Yup, my P/Y was set to 2. What is P/Y and C/Y? I leant this calculator to a colleague who must have changed it because I’ve never used that function before. Too bad there is no key to return all values to some default value (clr tvm didnt change P/Y)
Obviously. I suppose my question was what the difference was from, say, assuming 10 periods (N=10) for 5 years with payments made twice per year. I suppose the P/Y and C/Y variables are necessary only when the number of compounding periods doesn’t match the number of payments? So then I assume that P/Y and C/Y assume evenly spaced payments or compounding periods? For example, if you receive payments from an annuity in Jan and Feb but compounding is monthly then you would need to do that by hand? I’m just trying to understand the caveats.
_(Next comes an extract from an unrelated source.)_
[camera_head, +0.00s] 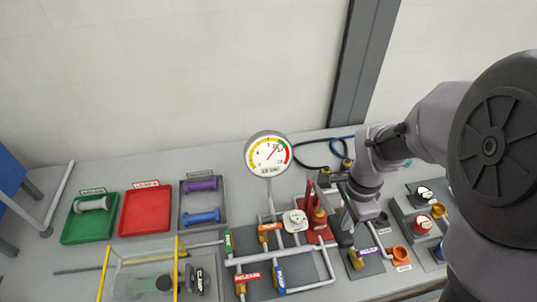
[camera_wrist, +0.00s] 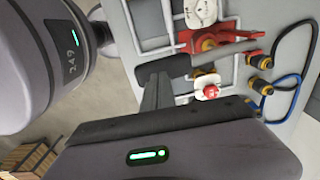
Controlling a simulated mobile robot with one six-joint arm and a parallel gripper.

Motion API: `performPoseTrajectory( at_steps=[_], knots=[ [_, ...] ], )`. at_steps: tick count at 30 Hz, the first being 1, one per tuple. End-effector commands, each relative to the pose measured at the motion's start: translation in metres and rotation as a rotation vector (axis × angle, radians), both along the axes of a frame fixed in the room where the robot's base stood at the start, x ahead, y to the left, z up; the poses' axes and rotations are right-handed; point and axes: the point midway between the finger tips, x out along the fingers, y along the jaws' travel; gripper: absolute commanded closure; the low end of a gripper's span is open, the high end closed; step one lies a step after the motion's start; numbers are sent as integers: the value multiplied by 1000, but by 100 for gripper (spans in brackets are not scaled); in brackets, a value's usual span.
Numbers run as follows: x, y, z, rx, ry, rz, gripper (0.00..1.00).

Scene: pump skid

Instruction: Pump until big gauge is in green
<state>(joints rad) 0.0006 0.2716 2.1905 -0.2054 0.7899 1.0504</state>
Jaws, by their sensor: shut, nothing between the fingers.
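The big gauge (camera_head: 268,154) is a round white dial on a stem at the bench's middle. Its scale has yellow, green and red bands. The needle points to the upper right, near the green band; the exact reading is too small to tell. The red hand pump (camera_head: 319,228) stands right of the gauge stem, with a red upright part; it also shows in the wrist view (camera_wrist: 225,38). My gripper (camera_head: 344,228) is just right of the pump, pointing down, shut and empty. In the wrist view my gripper (camera_wrist: 162,80) partly hides the pipework.
Pipes with a RELEASE valve (camera_head: 243,280) and other coloured valves lie in front of the gauge. A green tray (camera_head: 90,231), a red tray (camera_head: 146,212) and a clear yellow-edged box (camera_head: 140,272) stand left. Hoses (camera_head: 312,160) lie behind; a knob panel (camera_head: 418,222) is right.

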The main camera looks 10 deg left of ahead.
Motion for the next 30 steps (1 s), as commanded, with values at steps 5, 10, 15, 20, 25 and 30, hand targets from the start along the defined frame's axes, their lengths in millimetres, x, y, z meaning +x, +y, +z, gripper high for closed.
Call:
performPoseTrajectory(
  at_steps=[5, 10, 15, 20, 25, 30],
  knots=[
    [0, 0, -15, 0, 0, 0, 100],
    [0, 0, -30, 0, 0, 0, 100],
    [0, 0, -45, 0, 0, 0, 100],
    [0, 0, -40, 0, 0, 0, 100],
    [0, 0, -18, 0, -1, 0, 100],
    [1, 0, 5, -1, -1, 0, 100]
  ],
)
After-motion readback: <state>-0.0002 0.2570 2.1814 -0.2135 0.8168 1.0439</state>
For your 5 year example with 2 payments/year, P/Y=2. If your interest rate is x% nominal semi-annual, then C/Y=2 as well. However, if the interest rate is stated with another compounding frequency (e.g. quarterly,monthly, weekly), all you have to do is set C/Y to reflect it (4, 12, 52, respectively). P/Y and C/Y don’t have to be equal: the default Canadian mortgage is monthly pay with semi-annual compounding, leading to P/Y=12 and C/Y=2.
The wording of the problem will give you a good idea how to set P/Y and C/Y. For the Hermann example, they tell you the payment is 115 million per year, so P/Y=1 and C/Y=1; for a coupon-paying corporate bond, you would set P/Y=2 and the calculator would automatically set C/Y=2.
And it’s always a good idea to check P/Y and C/Y first before starting a TVM problem…
Cool. So if I set P/Y to 2 and C/Y to 2 for a corporate bond with a 5 year maturity then N=5, right? What I’ve been doing is setting N to the number of compounding/payment periods (if they were equal, otherwise I was calculating by hand, which is more time-consuming so thanks for the tip).
You have a choice of 2 methods for entering N: for your example, you could plug in 10 straight away for N, or you could enter 5, 2nd, N, which would multiply the 5 years by P/Y for you, then N again to register the 10.